[Source data]
%%

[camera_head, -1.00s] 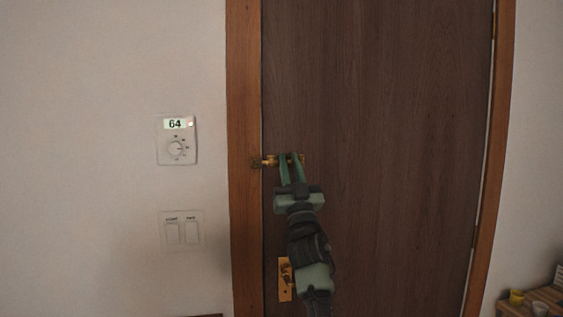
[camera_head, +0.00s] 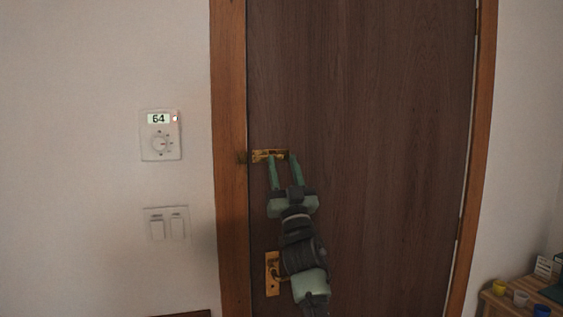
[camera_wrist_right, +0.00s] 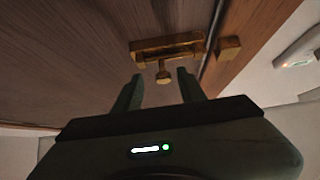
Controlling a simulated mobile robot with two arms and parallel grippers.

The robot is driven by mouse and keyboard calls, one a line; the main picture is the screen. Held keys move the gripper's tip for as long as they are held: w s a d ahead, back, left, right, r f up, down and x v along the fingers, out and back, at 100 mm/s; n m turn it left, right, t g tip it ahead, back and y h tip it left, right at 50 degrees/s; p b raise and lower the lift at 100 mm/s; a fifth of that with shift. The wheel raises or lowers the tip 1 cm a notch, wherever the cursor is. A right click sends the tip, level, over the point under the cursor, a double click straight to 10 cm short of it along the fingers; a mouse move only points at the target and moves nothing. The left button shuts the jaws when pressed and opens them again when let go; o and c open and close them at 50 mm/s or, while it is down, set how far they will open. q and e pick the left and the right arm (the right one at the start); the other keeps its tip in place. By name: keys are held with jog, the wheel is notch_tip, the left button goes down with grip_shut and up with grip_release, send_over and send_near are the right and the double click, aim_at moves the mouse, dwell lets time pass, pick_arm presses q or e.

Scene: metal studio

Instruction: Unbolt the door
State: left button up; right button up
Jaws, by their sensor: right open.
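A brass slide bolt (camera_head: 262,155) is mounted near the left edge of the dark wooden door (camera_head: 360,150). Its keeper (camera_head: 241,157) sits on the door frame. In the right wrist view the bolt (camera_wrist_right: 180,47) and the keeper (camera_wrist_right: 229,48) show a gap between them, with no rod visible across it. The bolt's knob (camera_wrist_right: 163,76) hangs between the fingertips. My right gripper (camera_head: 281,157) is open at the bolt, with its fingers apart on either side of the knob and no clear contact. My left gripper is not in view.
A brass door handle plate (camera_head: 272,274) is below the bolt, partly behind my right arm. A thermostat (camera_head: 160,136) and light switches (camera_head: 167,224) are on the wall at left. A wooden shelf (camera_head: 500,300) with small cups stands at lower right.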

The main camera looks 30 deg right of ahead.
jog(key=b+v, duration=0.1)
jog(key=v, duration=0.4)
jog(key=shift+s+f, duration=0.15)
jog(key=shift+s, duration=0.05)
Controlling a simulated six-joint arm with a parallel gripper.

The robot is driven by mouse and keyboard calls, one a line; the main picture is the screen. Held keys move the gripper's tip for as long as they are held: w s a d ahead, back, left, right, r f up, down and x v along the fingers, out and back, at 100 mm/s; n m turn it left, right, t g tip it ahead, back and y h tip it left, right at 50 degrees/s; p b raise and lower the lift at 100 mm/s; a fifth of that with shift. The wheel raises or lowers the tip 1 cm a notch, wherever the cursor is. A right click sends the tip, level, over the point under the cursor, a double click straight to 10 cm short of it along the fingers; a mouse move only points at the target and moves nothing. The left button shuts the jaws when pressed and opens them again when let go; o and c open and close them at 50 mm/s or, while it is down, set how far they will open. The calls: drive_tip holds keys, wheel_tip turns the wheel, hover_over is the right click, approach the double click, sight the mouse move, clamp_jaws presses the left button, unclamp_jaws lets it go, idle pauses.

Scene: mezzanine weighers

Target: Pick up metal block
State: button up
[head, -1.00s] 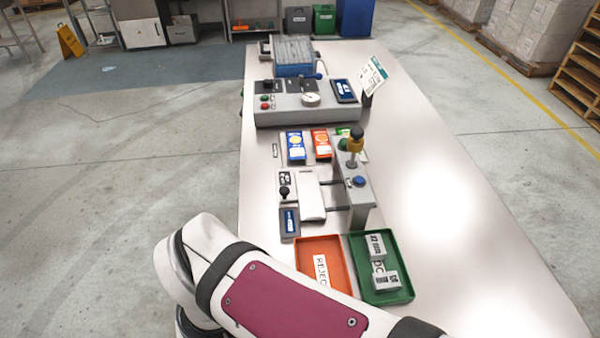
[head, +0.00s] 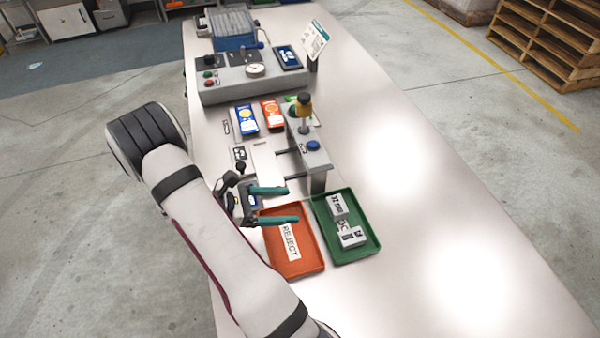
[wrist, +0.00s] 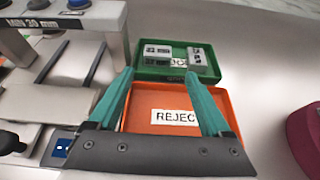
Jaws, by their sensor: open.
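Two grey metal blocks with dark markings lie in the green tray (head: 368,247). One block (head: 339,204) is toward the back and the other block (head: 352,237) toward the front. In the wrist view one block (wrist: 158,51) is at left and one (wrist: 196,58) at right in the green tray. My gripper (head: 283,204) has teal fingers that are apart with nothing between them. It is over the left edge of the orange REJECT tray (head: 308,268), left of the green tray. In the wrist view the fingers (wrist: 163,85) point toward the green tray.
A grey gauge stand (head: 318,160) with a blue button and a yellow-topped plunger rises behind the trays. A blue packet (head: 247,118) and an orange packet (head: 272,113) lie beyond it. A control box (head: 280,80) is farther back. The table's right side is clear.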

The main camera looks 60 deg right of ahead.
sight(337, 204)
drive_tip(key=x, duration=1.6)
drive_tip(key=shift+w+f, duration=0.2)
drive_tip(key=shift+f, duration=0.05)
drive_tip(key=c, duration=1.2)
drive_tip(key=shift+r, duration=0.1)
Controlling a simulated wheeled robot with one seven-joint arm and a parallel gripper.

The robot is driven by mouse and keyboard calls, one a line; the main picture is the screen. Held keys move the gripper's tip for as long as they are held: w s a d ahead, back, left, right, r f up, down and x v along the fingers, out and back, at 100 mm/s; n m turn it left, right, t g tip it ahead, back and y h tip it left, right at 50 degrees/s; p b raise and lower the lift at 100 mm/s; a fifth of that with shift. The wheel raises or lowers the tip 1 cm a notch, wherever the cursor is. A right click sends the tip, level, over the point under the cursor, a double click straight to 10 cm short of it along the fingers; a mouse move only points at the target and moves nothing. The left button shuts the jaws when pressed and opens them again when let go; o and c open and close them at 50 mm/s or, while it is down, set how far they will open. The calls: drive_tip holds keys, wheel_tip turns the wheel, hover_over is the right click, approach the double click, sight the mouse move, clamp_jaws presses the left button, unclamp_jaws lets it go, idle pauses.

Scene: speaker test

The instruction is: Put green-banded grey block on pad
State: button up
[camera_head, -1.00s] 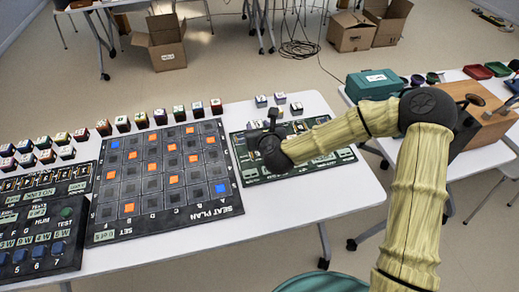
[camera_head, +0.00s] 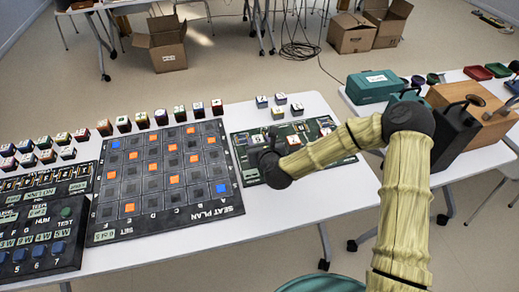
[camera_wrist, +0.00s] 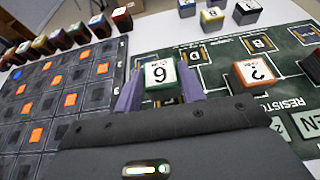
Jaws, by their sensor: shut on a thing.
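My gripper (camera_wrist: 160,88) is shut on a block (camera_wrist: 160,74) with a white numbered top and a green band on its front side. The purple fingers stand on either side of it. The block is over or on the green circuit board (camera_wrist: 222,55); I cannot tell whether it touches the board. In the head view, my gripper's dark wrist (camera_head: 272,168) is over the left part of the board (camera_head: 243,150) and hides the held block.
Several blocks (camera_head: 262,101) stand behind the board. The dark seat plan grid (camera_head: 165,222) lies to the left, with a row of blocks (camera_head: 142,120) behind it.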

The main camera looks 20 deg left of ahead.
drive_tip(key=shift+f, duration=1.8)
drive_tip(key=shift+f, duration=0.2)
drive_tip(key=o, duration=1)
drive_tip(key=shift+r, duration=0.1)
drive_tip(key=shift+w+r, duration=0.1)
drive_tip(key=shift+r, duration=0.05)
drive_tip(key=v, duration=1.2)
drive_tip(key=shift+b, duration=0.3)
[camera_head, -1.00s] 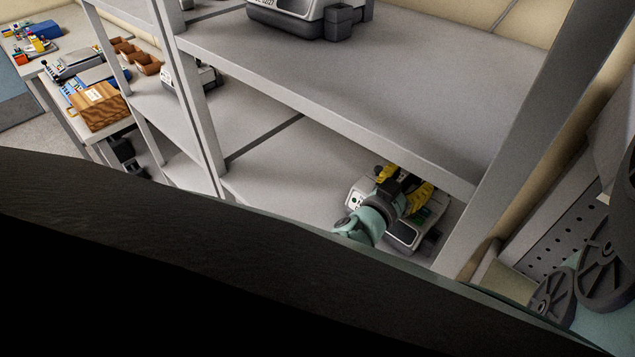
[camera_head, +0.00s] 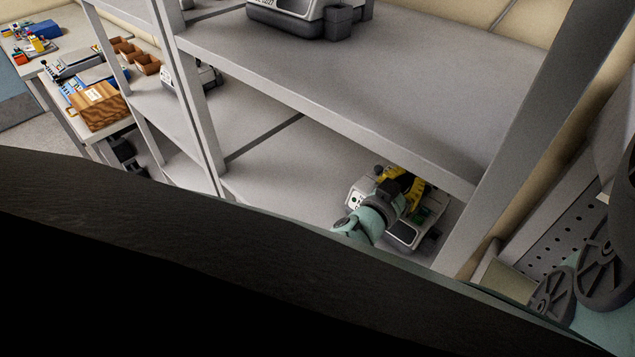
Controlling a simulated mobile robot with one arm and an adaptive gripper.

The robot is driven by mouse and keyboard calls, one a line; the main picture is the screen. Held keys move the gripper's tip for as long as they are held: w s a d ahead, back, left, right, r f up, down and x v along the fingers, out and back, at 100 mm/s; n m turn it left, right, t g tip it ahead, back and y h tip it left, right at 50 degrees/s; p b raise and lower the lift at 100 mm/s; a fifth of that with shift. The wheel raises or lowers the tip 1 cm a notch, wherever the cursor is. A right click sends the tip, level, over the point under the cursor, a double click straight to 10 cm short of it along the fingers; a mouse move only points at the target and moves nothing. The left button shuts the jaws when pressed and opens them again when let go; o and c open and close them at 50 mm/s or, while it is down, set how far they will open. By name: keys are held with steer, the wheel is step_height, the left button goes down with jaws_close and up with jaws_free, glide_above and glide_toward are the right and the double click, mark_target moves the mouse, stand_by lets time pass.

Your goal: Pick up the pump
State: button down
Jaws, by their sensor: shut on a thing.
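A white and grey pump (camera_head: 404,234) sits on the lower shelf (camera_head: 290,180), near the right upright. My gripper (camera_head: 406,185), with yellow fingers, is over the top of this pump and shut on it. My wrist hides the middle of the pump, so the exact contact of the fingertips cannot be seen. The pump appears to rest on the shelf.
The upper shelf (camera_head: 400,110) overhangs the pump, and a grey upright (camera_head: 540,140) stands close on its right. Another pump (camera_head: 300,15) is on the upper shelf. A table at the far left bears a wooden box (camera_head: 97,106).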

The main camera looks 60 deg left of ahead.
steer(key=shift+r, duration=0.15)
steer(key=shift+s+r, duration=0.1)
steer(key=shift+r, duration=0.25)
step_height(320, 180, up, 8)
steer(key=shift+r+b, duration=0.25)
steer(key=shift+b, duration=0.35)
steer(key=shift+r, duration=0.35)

%%

### GIVEN INSTRUCTION
Repeat the entries above verbatim, but only from the line that has "State: left button up; right button up" down to the line that has "Controlling a simulated six-joint", inclusive.

### THE REPLY
State: left button up; right button up
Jaws, by their sensor: right open.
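A brass slide bolt (camera_head: 262,155) is mounted near the left edge of the dark wooden door (camera_head: 360,150). Its keeper (camera_head: 241,157) sits on the door frame. In the right wrist view the bolt (camera_wrist_right: 180,47) and the keeper (camera_wrist_right: 229,48) show a gap between them, with no rod visible across it. The bolt's knob (camera_wrist_right: 163,76) hangs between the fingertips. My right gripper (camera_head: 281,157) is open at the bolt, with its fingers apart on either side of the knob and no clear contact. My left gripper is not in view.
A brass door handle plate (camera_head: 272,274) is below the bolt, partly behind my right arm. A thermostat (camera_head: 160,136) and light switches (camera_head: 167,224) are on the wall at left. A wooden shelf (camera_head: 500,300) with small cups stands at lower right.

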The main camera looks 30 deg right of ahead.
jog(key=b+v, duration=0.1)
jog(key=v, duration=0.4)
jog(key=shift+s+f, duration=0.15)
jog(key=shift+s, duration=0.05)
Controlling a simulated six-joint arm with a parallel gripper.

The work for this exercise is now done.